Whap  whap  whap  whap  whap  whap  whap  whap  whap  whap  whap whap whap  whap  whap  whap  whap  whap  whap  whap  whap  whap  whap  whap  whap  whap  whap whap  whap  whap  whap  whap  whap  whap  whap  whap.   Done.  A whole row of perfectly spaced pasta strands. And, Man, are they ever good. I totally forgot how supremely better my own egg noodles are compared to the best I can buy. This is child's play for me.  I'm awesome. 

Here's how I made this in the order it was done. The process is linear.  The pasta was made first and held in reserve then added last. I guess that's circular innit. It's linearly circular then. Not shown, one tablespoon sugar. No salt and no pepper.  The yellow powder is semolina flour next to all purpose flour. A green bell pepper is shown cut but not shown whole. The chicken thigh was cut up into pieces, and the skin and fat were rendered, all reserved in the pot to oil and flavor the remaining ingredients. The pot was deglazed with sake. That sake sure went fast, the whole bottle is almost all gone. Then the remaining ingredients added one at a time as a stir-fry with the noodles last. 

No more words, now, just pictures.























5 comments:

Peter Hoh said...

Just to clarify: were the noodles placed in boiling water at the beginning? Or were they added to the stir-fry in their uncooked state?

Chip Ahoy said...

peter, the noodles were added raw at the very end. They cook in two minutes because they're fresh. They do get mushy if they stay in the broth too long. They're coated with extra semolina flour to keep them from sticking to each other while holding for everything else. That extra flour thickens the broth.

Peter Hoh said...

I'm not a bad cook -- last night I roasted a pork loin with mushrooms that the women in the house liked -- but there are plenty of things I haven't tried, like making my own noodles.

I have fond memories of my grandma making spaetzle. I should make that sometime.

I roast chicken thighs -- or take a shortcut and buy a rotisserie chicken at the grocery -- but only if I've timed it right and get them when I see them coming out of the oven. I don't want to buy a chicken that's been sitting in the warmer for a couple hours.

Then I take the skin and bones and other what-not and bring it to a boil, along with a chopped onion and a carrot or two. Let that simmer an hour or more, then strain off the liquid. It's stock. At least it's what I call stock.

I gather from something I read that a lot of cooks make stock from uncooked parts -- like feet and other parts we don't usually cook.

Does that mean that my stock isn't the same as that kind of stock?
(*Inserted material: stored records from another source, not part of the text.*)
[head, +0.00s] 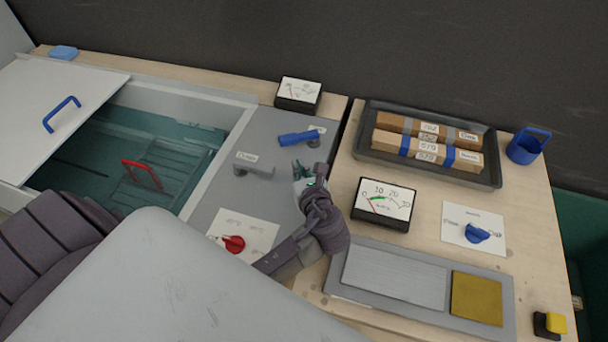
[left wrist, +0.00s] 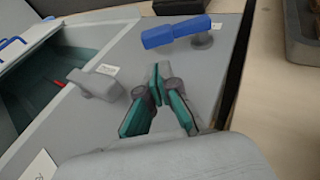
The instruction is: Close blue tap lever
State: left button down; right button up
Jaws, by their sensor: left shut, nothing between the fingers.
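The blue tap lever (head: 298,138) sits on the grey panel at the back, lying roughly left to right, with its round grey base at its right end. It also shows in the left wrist view (left wrist: 175,31), beyond my fingertips. My left gripper (head: 303,168) is shut and empty, just in front of the blue lever and apart from it. Its teal fingers (left wrist: 156,75) meet at the tips in the left wrist view. A grey tap lever (head: 254,169) with a label stands left of the gripper. My right gripper is not in view.
A red knob (head: 233,244) on a white card lies near my left forearm. A gauge (head: 299,94) stands behind the blue lever, another gauge (head: 384,204) to the right. A dark tray (head: 492,146) holds boxes at the back right. An open basin (head: 207,140) lies left.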

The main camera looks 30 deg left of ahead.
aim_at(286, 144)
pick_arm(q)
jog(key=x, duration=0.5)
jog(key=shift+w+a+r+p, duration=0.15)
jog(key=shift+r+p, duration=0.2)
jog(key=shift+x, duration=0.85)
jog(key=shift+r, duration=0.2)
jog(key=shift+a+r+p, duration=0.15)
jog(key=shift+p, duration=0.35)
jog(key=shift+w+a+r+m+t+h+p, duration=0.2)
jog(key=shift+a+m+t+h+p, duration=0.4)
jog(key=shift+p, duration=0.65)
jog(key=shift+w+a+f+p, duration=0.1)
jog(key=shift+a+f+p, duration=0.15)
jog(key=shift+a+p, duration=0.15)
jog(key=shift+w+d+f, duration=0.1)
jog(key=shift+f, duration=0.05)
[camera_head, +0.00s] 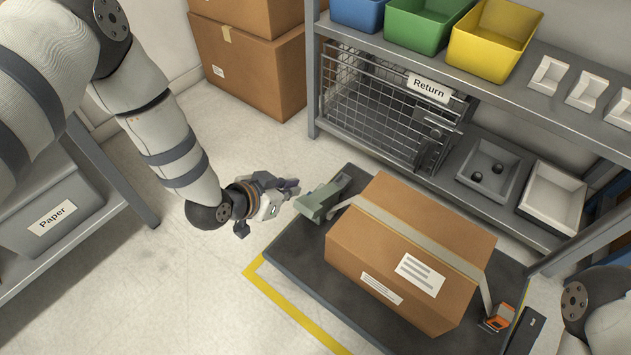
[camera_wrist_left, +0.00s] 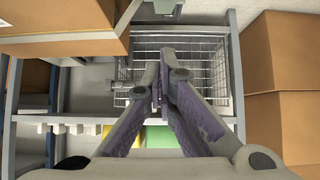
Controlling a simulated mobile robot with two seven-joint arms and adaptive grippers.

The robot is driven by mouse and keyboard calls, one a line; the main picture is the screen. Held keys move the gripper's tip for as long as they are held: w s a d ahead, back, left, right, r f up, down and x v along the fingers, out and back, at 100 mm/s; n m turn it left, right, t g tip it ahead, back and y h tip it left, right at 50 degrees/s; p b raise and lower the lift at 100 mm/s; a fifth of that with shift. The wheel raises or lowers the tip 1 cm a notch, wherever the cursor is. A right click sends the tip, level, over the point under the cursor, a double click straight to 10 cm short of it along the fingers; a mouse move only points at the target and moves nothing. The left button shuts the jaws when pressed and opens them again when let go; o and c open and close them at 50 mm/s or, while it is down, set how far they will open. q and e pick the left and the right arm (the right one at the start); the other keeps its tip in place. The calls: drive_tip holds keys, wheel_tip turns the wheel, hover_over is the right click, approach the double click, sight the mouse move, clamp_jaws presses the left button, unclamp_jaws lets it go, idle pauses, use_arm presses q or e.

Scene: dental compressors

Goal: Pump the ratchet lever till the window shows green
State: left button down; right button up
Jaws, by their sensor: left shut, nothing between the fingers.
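The grey-green ratchet lever (camera_head: 322,198) stands at the left end of the dark platform, beside the brown box (camera_head: 400,225). A grey strap (camera_head: 420,236) runs over the box, from the ratchet side to an orange-and-grey fitting (camera_head: 498,318) at the right. I cannot make out a window or its colour. My left gripper (camera_head: 292,188) is shut and empty, just left of the lever's upper part; contact is unclear. In the left wrist view the closed fingers (camera_wrist_left: 160,88) show with nothing between them, and the lever cannot be made out. My right gripper is out of view.
The dark platform (camera_head: 300,255) has a yellow floor line (camera_head: 290,316) at its front left. Behind stand a wire cage (camera_head: 385,108) and a shelf of coloured bins (camera_head: 492,42). A grey Paper bin (camera_head: 50,205) is at left. Floor between is clear.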

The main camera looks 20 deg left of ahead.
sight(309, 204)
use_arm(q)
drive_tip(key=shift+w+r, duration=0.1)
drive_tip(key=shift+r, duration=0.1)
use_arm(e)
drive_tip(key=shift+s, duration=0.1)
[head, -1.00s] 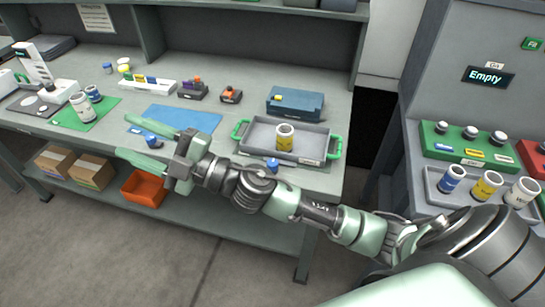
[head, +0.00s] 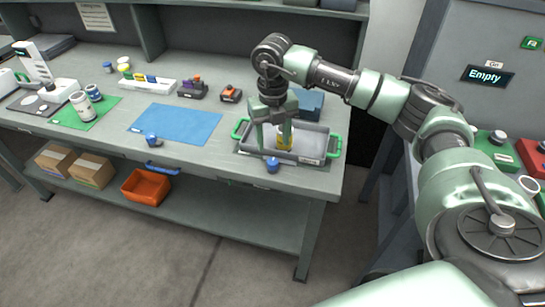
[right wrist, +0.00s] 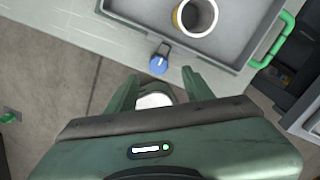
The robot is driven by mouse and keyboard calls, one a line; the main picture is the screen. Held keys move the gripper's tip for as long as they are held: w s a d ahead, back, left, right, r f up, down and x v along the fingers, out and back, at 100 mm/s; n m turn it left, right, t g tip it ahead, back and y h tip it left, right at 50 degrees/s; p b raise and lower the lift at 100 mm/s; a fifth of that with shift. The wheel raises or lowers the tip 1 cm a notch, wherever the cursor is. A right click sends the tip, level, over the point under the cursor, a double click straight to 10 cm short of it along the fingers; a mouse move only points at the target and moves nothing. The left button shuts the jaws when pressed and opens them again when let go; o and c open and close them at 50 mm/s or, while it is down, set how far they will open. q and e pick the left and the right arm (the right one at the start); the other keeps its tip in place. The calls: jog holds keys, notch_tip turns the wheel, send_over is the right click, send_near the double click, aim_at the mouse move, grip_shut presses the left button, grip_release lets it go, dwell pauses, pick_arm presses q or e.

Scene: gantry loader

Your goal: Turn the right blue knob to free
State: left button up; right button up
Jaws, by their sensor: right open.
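The right blue knob (head: 272,166) sits at the bench's front edge, just in front of the grey tray (head: 311,158). It also shows in the right wrist view (right wrist: 158,65), with a short lever pointing toward the tray. My right gripper (head: 273,143) is open and points down above the tray's front left part, close to the knob. In the right wrist view the knob lies beyond the fingertips (right wrist: 160,83), between their lines and apart from them. The left blue knob (head: 151,139) sits farther left on the front edge. My left gripper is not in view.
A yellow-and-white cup (head: 284,142) stands in the green-handled tray, partly hidden behind my fingers. A blue box (head: 308,103) is behind the tray. A blue mat (head: 177,124) lies bare to the left. An orange bin (head: 146,187) sits on the lower shelf.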

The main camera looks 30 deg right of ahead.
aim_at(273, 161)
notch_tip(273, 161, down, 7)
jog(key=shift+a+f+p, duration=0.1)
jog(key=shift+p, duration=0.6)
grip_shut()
And what's the difference between stock and broth?

Chip Ahoy said...

The basic difference between broth also bouillon and stock is that broth (bouillon) is seasoned mostly with salt and stock is not seasoned at all. Broth is a finished product that can be consumed on its own. Stock is a basic unseasoned ingredient, often reduced, that is used for other things, soups and sauces. Consomme is concentrated broth and usually clarified. It is cleared of all the tiny clouding bits. There is an old method of floating whipped egg whites on gently simmering broth so that convection lifts up the particles which become trapped in the egg whites which are then strained through cheesecloth. Very pissy.

The terms broth and stock are used so loosely by commercial concerns that the difference between the words is nearly meaningless. Confused further now that marketers offer low-sodium broths.

Those pre-roasted chickens you mentioned are fantastic. Especially the huge ones they sell at Sam's Club. Once I bought 8 of them when my friend asked me to help with a reception following a funeral. He called me at work and I stopped at the grocery store on the way home. I also salvaged my father's reception similarly when my sister arranged for a cold platter cuts and cheese. She was so proud of her selection but I could see that it would not do. So those chickens saved the day twice. In both cases, the chickens were dolled up with kale and other exotic greens that nobody ever eats along with various fruit. Both receptions there was nothing left. People tore into them like cavemen.

I have made stock and broth from their carcasses, not the funeral reception ones, but other times. It's fun! You can enhance the stock even further by breaking open the bones and roasting them so the marrow drains out and burns on the pan. It only takes a few minutes to put a burn on them. Then lift off the burnt bits with simmering water, roasting pan on the stovetop. Then boil all the bones, the cartilage, the skin, all the junky little bits. It helps to have two or more chickens. You'll notice the free-range chickens and the slightly older birds produce a much richer stock. If you were to add bay leaf, pepper, dry herbs like sage and such then you'll officially have broth and not stock. I suppose the difference is important to chefs who intend to reduce that by 200% or so to concentrate the flavor for thick sauces. If it were seasoned and salted, then that would become concentrated too.

I need to do this again. I'm tired of chicken broth in cartons. I miss my own chicken broth. It's no trouble at all and it's totally worth it.

Peter Hoh said...

Thanks for the primer.

After a day or two, the stock I don't use goes in a zip bag and into the freezer. I have quite the collection of flat bags of frozen stock. Some with pieces of meat in them, but most without.

I had make something vegan-friendly once, so I used Bittman's recipe for vegetable stock. Turned out well. But I prefer the chicken stock, especially when I have leftover bits of celery to add.